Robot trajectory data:
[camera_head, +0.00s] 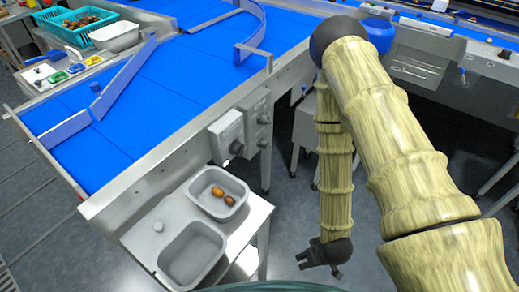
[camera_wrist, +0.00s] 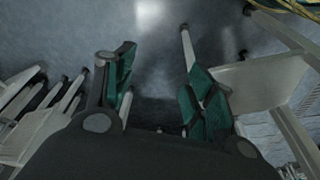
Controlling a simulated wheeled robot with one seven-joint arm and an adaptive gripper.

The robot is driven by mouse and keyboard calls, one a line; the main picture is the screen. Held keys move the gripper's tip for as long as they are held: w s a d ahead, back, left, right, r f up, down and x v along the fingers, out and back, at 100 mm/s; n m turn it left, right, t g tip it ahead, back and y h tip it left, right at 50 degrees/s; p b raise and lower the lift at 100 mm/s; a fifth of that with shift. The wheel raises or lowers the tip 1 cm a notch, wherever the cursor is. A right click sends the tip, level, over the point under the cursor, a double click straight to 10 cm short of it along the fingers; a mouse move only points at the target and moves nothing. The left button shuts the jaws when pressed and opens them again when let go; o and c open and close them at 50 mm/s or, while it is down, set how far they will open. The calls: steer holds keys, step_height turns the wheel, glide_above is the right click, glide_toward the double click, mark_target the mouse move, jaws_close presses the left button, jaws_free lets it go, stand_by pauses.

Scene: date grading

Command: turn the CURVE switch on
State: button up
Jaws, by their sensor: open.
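A grey control box (camera_head: 228,135) with a dark knob (camera_head: 237,148) is on the side of the blue conveyor. Another grey panel (camera_head: 257,108) with small dark knobs is just right of it. No label is readable, so I cannot tell which is the CURVE switch. My gripper (camera_head: 320,266) hangs low over the floor, right of the small steel table and well below and right of these boxes. In the wrist view my gripper (camera_wrist: 160,68) has its green-padded fingers apart, with nothing between them. The switches are not recognisable in the wrist view.
The steel table (camera_head: 140,241) holds two grey trays, one (camera_head: 219,206) with brown dates, the other (camera_head: 192,256) empty. The blue conveyor (camera_head: 190,80) has angled guide rails. A machine panel (camera_head: 490,67) stands at the right.

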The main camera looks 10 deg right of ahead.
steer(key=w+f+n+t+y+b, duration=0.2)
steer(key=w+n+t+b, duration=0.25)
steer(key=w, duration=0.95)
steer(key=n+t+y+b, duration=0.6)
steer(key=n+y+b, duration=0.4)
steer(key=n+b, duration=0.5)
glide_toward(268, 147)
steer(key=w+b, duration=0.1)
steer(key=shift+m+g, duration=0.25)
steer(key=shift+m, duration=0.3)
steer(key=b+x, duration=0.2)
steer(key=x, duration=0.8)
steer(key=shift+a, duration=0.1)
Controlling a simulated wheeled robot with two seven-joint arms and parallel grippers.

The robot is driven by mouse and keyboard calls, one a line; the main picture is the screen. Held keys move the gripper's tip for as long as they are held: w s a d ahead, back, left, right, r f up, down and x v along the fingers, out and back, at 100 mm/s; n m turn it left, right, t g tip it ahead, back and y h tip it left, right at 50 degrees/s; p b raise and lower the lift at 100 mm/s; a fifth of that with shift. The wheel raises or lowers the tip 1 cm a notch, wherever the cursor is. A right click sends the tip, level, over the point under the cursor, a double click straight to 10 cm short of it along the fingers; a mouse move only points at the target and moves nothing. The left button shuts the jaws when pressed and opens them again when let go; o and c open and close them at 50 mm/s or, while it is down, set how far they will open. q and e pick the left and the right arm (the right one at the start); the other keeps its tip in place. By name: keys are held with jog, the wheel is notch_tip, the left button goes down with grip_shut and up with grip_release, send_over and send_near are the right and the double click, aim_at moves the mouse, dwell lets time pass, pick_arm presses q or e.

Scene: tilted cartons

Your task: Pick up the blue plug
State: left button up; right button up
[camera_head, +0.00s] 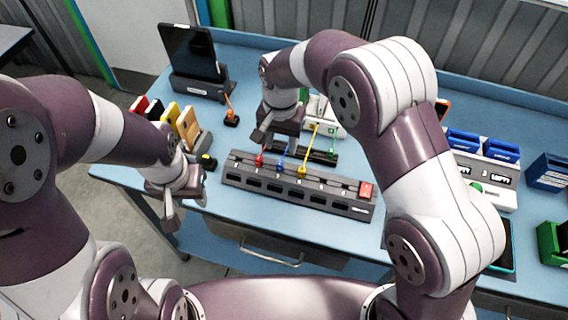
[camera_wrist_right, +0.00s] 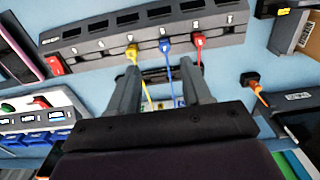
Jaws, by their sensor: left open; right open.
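The blue plug (camera_head: 280,166) is seated along the back edge of a long dark socket strip (camera_head: 240,180), between a red plug (camera_head: 260,160) and a yellow plug (camera_head: 302,172). In the right wrist view the blue plug (camera_wrist_right: 165,47) shows just past my fingertips, with its blue cable running back between the fingers. My right gripper (camera_head: 262,134) is open and empty, above and behind the strip; its two fingers also show in the wrist view (camera_wrist_right: 162,76). My left gripper (camera_head: 171,220) is open and empty at the table's left front edge.
The red plug (camera_wrist_right: 199,41) and yellow plug (camera_wrist_right: 132,53) stand close on either side of the blue one. A red switch (camera_head: 366,189) is at the strip's right end. A tablet on a stand (camera_head: 190,58) is at the back left. Blue bins (camera_head: 500,148) stand at the right.

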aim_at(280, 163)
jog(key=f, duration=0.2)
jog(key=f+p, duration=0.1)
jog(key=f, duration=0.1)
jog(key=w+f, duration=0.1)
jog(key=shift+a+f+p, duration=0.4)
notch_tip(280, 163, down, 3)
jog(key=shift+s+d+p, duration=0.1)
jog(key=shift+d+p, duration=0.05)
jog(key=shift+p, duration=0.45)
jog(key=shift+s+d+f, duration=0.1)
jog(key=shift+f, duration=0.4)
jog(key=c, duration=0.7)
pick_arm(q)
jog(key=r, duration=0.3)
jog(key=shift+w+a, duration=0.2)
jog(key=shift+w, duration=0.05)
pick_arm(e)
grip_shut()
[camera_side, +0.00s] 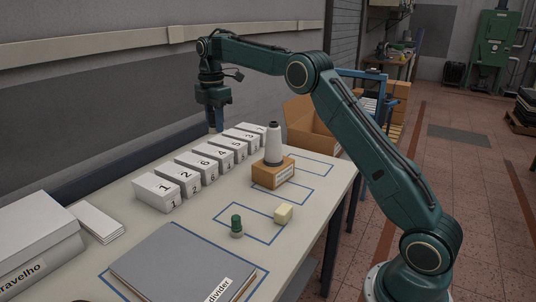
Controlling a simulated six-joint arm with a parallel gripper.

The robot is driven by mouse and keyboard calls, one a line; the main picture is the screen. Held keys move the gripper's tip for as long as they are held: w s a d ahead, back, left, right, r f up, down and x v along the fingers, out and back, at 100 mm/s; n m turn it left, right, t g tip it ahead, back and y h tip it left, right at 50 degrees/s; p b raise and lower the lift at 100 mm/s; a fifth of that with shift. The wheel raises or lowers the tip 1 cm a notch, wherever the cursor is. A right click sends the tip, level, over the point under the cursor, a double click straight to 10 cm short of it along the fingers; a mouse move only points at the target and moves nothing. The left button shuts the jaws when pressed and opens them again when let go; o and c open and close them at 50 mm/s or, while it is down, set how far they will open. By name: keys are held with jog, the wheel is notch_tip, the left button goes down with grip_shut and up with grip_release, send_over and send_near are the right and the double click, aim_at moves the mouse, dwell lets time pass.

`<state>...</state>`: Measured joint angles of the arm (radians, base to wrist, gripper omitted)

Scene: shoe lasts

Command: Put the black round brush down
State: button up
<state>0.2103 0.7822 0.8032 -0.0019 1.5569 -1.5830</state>
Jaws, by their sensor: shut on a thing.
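My gripper (214,128) points down above the far side of the table, behind the row of white numbered boxes. It is shut on a thing between its fingers, taken to be the black round brush. The brush is too small and too covered by the fingers to make out its shape, and I cannot tell whether its lower end touches anything. No other black round brush shows on the table. Blue outlines mark areas on the pale table top (190,232); the outline at the right far end looks empty.
Several white numbered boxes (157,191) stand in a row. An open carton (310,128) stands beyond.

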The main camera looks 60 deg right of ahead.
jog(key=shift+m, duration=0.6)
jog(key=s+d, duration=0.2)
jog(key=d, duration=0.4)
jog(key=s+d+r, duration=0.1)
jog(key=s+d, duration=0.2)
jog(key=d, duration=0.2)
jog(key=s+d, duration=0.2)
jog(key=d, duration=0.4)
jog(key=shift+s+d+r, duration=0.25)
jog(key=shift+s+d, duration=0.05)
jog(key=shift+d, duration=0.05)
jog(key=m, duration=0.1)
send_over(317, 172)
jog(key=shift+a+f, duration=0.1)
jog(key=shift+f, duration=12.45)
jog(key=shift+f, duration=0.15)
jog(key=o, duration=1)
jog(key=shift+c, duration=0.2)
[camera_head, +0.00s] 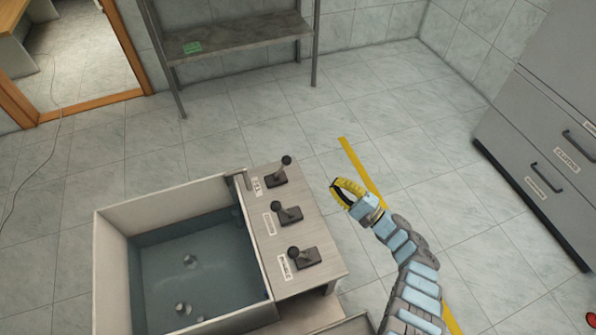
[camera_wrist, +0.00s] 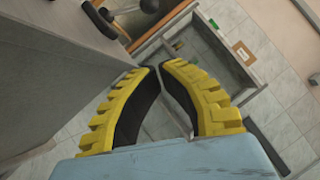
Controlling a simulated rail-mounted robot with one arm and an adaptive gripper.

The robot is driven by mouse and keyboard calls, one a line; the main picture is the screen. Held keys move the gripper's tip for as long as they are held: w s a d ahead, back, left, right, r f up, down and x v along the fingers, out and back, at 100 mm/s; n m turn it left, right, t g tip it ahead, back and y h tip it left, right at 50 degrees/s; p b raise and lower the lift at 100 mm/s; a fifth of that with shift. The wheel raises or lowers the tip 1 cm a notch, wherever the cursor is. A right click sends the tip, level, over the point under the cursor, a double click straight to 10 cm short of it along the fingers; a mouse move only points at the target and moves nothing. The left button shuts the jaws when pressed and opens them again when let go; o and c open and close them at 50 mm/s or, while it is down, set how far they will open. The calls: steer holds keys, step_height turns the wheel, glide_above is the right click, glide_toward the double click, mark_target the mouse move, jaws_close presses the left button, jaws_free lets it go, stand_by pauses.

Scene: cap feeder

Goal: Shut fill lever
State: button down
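Three levers with dark ball knobs stand in a row on a pale panel (camera_head: 318,253) beside a basin: a far lever (camera_head: 278,174), a middle lever (camera_head: 287,212) and a near lever (camera_head: 304,256). Each has a small label, too small to read, so I cannot tell which is the fill lever. My gripper (camera_head: 336,190), with yellow fingers, is right of the panel and apart from the levers. In the wrist view the fingertips (camera_wrist: 158,68) meet or nearly meet, with nothing held.
The basin (camera_head: 110,250) holds water and a few round shiny things. Grey drawers (camera_head: 540,150) stand at the right. The floor between panel and drawers is clear, with a yellow stripe (camera_head: 360,165).

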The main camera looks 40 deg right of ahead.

--- WHAT IS ASKED ---
What are the lines from the one with "State: button down" through the last line of the records above? Quote them exactly and add nothing.

--- EXERCISE RESPONSE ---
State: button down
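Three levers with dark ball knobs stand in a row on a pale panel (camera_head: 318,253) beside a basin: a far lever (camera_head: 278,174), a middle lever (camera_head: 287,212) and a near lever (camera_head: 304,256). Each has a small label, too small to read, so I cannot tell which is the fill lever. My gripper (camera_head: 336,190), with yellow fingers, is right of the panel and apart from the levers. In the wrist view the fingertips (camera_wrist: 158,68) meet or nearly meet, with nothing held.
The basin (camera_head: 110,250) holds water and a few round shiny things. Grey drawers (camera_head: 540,150) stand at the right. The floor between panel and drawers is clear, with a yellow stripe (camera_head: 360,165).

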The main camera looks 40 deg right of ahead.

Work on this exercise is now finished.